--- START ---

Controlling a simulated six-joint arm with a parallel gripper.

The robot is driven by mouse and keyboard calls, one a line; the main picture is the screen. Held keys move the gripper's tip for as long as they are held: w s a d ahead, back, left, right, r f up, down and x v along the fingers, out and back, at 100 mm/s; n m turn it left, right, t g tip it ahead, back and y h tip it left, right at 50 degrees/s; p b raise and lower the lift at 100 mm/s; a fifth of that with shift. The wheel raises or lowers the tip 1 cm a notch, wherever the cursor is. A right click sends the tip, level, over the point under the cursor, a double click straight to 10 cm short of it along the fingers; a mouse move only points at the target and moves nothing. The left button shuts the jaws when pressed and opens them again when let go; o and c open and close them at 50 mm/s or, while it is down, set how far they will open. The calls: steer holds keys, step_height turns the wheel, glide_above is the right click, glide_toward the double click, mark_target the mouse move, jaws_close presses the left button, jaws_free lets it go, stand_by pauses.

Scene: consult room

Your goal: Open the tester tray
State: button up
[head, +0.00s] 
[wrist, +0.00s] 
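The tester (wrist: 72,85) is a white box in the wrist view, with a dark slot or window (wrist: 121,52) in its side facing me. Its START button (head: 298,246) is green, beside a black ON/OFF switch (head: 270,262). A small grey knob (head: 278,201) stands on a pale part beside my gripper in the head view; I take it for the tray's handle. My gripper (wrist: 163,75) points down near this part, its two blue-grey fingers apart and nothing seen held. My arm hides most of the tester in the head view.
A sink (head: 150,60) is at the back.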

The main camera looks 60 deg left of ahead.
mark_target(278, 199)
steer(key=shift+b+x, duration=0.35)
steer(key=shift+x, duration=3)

--- END ---

- [Exercise aim]: Your task is to repeat every line exactly.

- [Response]:
Controlling a simulated six-joint arm with a parallel gripper.

The robot is driven by mouse and keyboard calls, one a line; the main picture is the screen. Held keys move the gripper's tip for as long as they are held: w s a d ahead, back, left, right, r f up, down and x v along the fingers, out and back, at 100 mm/s; n m turn it left, right, t g tip it ahead, back and y h tip it left, right at 50 degrees/s; p b raise and lower the lift at 100 mm/s; a fifth of that with shift. The wheel raises or lowers the tip 1 cm a notch, wherever the cursor is. A right click sends the tip, level, over the point under the cursor, a double click straight to 10 cm short of it along the fingers; a mouse move only points at the target and moves nothing. The left button shuts the jaws when pressed and opens them again when let go; o and c open and close them at 50 mm/s or, while it is down, set how far they will open. The calls: steer holds keys, step_height turns the wheel, glide_above is the right click, glide_toward the double click, mark_target the mouse move, jaws_close presses the left button, jaws_free lets it go, stand_by pauses.

Scene: consult room

Your goal: Open the tester tray
State: button up
[head, +0.00s] 
[wrist, +0.00s] 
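The tester (wrist: 72,85) is a white box in the wrist view, with a dark slot or window (wrist: 121,52) in its side facing me. Its START button (head: 298,246) is green, beside a black ON/OFF switch (head: 270,262). A small grey knob (head: 278,201) stands on a pale part beside my gripper in the head view; I take it for the tray's handle. My gripper (wrist: 163,75) points down near this part, its two blue-grey fingers apart and nothing seen held. My arm hides most of the tester in the head view.
A sink (head: 150,60) is at the back.

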The main camera looks 60 deg left of ahead.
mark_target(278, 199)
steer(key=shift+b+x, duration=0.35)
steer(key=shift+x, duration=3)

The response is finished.